Already under lens for its role in Russia's meddling into the 2016 US election, Facebook has admitted that up to 270 million accounts on the platform are either fake or duplicate.
Around two-to-three per cent of its 2.1 billion monthly users in the third quarter of 2017 were "user-misclassified and undesirable accounts", Facebook said, adding the number were up from the one per cent it had estimated in July.
Another 10 per cent of its accounts are duplicates of real users, almost doubling its estimate of six per cent from last quarter's results, suggesting that in total, up to 13 per cent of its 2.1 billion monthly users (almost 270 million accounts) are “illegitimate".

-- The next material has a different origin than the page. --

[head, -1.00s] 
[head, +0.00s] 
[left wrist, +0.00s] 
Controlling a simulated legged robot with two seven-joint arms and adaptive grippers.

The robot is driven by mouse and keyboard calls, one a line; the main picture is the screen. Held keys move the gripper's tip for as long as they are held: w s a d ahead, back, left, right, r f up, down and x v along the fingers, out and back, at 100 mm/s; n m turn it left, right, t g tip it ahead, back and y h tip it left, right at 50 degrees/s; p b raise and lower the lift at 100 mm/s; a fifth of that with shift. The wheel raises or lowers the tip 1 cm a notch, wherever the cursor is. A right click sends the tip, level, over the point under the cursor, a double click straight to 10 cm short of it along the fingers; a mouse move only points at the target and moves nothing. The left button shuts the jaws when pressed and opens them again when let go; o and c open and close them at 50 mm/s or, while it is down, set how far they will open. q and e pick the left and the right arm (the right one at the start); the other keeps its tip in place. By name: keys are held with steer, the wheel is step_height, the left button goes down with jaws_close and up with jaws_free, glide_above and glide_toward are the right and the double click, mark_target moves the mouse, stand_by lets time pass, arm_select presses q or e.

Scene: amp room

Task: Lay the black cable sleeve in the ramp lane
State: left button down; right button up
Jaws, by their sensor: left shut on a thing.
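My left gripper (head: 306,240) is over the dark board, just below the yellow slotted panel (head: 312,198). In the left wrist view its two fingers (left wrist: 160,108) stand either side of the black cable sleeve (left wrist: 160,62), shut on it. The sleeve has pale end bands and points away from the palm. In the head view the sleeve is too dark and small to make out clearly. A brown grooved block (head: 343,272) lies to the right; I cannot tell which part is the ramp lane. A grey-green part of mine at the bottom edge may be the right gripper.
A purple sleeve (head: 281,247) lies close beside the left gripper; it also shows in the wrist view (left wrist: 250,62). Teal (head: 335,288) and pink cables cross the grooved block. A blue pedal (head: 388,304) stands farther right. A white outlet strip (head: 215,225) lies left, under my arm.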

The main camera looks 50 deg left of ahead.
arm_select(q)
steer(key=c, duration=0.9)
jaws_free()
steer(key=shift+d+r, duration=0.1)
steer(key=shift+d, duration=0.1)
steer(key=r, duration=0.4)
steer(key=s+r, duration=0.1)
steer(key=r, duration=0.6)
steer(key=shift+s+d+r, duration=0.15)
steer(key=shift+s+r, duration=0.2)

The company said that improvements to the data used to identify fake accounts was behind the increase, rather than a sudden surge in fake users, the report pointed out.
Fake accounts include not only those for businesses and organisations that have been wrongly set up as profiles, but also those deliberately set up for spamming.
The disclosure could lead to increased scrutiny of the social network that is already under the scanner after it revealed that the Russian content on its platforms reached more users than reported earlier.
According to a report in The Washington Post in October, Facebook was planning to tell lawmakers that 126 million of its users might have seen content produced and circulated by Russian operatives -- many times more than the company had previously disclosed about their reach.
Facebook had previously reported that nearly 10 million users had seen those ads.
(With IANS inputs)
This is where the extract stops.